Repeat exactly, and only, the lines from the one that contains "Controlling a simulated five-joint" through the one that contains "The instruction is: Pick", both ends included.

··· SOURCE RECORDS ···

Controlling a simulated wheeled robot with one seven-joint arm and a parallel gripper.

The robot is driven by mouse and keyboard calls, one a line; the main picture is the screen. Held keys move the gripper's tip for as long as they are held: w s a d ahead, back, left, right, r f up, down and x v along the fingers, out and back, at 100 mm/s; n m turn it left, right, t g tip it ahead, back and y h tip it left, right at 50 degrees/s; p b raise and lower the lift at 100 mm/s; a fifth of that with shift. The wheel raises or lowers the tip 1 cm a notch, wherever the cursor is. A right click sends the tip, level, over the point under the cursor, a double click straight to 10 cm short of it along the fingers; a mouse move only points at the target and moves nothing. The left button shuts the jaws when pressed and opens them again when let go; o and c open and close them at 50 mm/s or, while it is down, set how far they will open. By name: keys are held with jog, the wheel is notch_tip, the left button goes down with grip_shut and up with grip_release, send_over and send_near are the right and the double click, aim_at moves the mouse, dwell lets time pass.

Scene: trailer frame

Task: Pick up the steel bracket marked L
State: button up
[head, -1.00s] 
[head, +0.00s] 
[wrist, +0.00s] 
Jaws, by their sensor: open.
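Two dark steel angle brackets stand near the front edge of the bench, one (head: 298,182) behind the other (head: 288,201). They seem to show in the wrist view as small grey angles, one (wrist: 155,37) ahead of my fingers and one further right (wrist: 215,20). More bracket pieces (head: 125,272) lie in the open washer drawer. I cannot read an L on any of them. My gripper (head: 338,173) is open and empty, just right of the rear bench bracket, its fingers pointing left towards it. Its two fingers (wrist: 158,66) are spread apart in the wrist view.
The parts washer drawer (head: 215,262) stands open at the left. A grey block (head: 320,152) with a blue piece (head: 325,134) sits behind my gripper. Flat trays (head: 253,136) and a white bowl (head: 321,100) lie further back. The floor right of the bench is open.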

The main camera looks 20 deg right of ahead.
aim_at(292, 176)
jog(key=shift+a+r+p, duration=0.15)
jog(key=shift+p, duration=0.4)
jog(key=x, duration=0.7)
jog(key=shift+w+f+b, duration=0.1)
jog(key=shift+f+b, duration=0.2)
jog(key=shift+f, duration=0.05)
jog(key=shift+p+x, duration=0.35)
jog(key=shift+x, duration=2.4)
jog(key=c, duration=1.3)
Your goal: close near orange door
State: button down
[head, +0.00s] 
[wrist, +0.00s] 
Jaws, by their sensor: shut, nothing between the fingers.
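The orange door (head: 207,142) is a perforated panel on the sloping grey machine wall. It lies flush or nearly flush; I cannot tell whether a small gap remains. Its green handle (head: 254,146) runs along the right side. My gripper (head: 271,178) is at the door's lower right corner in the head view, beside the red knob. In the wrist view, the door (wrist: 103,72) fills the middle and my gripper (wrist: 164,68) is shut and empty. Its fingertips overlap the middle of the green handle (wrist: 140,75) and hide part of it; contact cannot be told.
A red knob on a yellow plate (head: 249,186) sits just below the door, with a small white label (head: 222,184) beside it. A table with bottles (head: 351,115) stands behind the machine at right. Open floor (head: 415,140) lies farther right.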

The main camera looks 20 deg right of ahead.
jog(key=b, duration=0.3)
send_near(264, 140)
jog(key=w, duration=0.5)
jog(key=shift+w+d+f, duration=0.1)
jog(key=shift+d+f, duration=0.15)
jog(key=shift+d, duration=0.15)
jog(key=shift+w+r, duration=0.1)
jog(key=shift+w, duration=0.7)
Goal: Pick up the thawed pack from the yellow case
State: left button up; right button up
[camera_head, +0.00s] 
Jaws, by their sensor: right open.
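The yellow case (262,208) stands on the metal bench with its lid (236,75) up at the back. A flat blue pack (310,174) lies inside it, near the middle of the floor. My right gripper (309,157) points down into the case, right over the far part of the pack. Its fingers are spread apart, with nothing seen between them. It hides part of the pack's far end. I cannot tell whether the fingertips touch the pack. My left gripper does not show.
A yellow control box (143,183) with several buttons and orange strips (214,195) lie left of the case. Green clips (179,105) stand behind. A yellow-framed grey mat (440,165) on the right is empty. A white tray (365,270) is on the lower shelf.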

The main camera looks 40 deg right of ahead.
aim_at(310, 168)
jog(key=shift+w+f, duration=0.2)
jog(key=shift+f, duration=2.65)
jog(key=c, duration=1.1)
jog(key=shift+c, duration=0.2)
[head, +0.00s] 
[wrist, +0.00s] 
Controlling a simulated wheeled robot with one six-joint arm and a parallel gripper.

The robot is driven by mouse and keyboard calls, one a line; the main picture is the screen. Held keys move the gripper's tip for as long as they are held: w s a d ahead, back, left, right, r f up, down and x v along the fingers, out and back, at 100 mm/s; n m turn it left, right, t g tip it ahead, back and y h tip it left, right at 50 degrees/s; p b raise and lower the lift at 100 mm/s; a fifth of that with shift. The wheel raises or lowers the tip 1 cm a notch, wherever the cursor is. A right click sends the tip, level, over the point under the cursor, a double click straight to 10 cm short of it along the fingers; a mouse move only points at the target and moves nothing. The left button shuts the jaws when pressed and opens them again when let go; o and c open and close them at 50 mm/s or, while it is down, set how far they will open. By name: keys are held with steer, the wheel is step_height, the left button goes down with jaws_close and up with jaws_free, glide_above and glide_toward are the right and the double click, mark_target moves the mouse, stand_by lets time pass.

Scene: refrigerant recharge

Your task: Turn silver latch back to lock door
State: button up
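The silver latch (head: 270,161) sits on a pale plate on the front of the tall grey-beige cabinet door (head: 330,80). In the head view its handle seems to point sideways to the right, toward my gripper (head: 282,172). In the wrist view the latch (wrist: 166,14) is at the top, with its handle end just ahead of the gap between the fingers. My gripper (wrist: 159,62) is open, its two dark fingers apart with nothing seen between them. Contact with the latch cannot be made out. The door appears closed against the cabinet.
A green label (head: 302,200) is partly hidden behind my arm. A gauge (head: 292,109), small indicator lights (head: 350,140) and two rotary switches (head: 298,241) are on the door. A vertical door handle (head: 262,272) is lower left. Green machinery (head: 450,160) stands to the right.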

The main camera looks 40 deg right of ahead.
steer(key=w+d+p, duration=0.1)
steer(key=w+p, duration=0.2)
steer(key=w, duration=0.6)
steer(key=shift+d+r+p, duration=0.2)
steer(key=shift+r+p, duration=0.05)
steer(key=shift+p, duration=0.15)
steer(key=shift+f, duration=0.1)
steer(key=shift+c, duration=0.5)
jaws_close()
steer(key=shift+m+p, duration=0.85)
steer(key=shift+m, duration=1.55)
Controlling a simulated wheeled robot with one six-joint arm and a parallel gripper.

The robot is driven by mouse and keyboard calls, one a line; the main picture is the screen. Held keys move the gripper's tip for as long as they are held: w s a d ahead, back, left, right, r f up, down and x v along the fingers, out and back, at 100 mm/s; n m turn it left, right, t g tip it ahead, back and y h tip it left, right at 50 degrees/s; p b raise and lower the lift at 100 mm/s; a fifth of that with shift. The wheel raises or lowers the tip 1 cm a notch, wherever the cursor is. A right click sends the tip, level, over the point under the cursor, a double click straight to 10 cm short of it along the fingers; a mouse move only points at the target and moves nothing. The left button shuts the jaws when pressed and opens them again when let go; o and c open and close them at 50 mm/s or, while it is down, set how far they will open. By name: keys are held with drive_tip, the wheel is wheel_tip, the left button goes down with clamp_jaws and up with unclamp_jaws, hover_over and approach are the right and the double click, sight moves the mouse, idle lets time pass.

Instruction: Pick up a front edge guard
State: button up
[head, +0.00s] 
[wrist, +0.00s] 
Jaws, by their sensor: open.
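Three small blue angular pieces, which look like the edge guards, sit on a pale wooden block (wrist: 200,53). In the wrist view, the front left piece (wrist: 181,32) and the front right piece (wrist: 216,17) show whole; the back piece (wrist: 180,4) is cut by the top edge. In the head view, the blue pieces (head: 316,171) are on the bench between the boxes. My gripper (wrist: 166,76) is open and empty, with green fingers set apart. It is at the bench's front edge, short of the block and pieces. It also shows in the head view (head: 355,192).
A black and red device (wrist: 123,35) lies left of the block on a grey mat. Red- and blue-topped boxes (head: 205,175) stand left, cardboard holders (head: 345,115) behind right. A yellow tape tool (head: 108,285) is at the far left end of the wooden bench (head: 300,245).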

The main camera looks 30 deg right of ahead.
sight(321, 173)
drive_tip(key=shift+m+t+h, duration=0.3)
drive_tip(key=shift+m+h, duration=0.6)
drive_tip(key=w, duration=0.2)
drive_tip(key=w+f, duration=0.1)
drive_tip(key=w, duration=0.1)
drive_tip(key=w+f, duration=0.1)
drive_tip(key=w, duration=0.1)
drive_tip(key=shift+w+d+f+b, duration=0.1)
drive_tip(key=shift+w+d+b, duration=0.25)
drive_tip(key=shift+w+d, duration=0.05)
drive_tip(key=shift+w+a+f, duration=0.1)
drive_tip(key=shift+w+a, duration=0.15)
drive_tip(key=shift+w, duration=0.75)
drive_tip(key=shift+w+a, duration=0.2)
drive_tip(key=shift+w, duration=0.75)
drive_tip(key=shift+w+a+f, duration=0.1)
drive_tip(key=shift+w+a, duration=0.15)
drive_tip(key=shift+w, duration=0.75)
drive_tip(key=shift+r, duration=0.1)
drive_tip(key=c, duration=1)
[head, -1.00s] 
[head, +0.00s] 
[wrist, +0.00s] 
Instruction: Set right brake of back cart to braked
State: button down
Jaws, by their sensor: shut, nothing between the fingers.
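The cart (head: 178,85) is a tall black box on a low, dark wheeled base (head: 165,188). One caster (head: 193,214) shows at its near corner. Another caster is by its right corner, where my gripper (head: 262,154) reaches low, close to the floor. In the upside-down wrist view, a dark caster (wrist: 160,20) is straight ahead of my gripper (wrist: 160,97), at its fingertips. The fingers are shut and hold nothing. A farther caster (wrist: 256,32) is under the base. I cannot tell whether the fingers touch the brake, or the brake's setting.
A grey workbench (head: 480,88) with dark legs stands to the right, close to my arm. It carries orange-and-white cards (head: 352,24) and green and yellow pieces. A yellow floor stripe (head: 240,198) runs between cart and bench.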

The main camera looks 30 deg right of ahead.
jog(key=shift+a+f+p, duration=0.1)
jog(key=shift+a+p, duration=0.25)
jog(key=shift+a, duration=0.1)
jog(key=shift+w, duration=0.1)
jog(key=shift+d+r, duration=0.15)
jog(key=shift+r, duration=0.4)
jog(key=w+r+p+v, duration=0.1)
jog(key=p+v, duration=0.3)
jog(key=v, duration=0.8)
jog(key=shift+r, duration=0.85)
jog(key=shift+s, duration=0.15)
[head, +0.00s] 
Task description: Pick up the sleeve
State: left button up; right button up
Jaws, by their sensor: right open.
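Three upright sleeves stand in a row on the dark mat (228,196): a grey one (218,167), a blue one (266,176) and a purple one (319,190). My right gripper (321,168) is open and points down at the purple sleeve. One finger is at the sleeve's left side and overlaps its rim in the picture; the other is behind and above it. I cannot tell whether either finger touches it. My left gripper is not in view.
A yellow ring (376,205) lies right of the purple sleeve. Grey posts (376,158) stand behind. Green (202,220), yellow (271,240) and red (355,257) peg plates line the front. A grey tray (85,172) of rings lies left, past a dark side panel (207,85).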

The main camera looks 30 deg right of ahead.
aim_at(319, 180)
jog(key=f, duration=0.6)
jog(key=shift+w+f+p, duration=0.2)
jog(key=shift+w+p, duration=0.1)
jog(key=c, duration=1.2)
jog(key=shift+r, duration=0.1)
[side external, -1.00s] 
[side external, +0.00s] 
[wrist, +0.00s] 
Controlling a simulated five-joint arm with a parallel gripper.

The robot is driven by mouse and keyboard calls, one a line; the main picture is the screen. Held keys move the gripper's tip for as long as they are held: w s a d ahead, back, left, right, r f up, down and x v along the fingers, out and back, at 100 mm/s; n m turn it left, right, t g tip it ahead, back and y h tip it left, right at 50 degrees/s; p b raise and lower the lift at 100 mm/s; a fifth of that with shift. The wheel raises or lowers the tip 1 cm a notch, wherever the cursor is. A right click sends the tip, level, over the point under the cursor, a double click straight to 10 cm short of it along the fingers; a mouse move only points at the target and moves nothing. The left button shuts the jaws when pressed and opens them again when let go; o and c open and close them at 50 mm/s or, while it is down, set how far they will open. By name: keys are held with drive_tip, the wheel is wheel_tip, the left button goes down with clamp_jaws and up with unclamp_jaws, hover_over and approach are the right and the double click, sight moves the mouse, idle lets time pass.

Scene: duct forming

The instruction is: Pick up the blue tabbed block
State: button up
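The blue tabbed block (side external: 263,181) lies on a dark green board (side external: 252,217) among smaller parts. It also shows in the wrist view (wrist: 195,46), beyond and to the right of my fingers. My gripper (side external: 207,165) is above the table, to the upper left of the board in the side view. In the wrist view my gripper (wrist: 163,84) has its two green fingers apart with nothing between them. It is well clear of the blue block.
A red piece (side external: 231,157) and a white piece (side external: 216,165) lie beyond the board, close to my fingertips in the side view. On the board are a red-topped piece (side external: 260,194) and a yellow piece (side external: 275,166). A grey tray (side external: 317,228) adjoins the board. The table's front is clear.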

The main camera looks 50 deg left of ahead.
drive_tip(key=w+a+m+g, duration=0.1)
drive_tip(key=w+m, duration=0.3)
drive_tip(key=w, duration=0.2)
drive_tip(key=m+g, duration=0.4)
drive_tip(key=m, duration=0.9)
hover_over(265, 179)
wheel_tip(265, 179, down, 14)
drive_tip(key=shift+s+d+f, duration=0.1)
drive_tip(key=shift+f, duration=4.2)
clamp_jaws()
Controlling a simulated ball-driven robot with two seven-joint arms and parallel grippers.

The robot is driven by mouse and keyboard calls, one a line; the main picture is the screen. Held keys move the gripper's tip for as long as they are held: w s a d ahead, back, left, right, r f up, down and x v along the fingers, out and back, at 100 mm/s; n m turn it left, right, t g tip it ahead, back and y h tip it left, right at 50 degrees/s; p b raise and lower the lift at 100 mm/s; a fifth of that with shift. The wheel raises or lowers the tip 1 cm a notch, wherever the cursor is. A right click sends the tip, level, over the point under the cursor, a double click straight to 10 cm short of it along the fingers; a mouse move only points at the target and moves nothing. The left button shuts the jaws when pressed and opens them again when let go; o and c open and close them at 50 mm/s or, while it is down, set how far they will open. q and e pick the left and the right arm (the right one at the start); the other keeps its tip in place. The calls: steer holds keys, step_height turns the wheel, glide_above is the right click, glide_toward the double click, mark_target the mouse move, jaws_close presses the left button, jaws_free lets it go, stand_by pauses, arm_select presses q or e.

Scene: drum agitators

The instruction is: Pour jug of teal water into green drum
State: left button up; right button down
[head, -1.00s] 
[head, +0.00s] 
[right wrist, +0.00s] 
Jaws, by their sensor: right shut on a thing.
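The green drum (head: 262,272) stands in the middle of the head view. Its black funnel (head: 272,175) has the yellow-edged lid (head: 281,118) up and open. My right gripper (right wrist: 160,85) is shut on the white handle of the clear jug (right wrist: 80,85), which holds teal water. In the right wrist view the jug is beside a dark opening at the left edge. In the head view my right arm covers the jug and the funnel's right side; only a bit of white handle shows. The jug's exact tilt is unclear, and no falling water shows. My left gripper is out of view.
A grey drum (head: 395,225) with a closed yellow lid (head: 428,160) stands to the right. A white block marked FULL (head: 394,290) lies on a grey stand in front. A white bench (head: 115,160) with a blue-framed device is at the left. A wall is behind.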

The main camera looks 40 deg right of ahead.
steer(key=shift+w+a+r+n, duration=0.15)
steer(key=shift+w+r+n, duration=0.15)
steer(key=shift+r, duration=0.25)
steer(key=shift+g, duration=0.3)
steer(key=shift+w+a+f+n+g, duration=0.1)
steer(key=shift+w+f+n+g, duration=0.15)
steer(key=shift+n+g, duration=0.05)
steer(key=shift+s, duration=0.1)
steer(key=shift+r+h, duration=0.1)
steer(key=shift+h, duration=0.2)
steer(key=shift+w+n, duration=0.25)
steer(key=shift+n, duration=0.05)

···

WRITTEN ANSWER —
Controlling a simulated five-joint arm with a parallel gripper.

The robot is driven by mouse and keyboard calls, one a line; the main picture is the screen. Held keys move the gripper's tip for as long as they are held: w s a d ahead, back, left, right, r f up, down and x v along the fingers, out and back, at 100 mm/s; n m turn it left, right, t g tip it ahead, back and y h tip it left, right at 50 degrees/s; p b raise and lower the lift at 100 mm/s; a fifth of that with shift. The wheel raises or lowers the tip 1 cm a notch, wherever the cursor is. A right click sends the tip, level, over the point under the cursor, a double click straight to 10 cm short of it along the fingers; a mouse move only points at the target and moves nothing. The left button shuts the jaws when pressed and opens them again when let go; o and c open and close them at 50 mm/s or, while it is down, set how far they will open. By name: keys are held with drive_tip, the wheel is wheel_tip, the left button goes down with clamp_jaws and up with unclamp_jaws, hover_over and approach are the right and the double click, sight moves the mouse, idle lets time pass.

Scene: duct forming

The instruction is: Pick up the blue tabbed block

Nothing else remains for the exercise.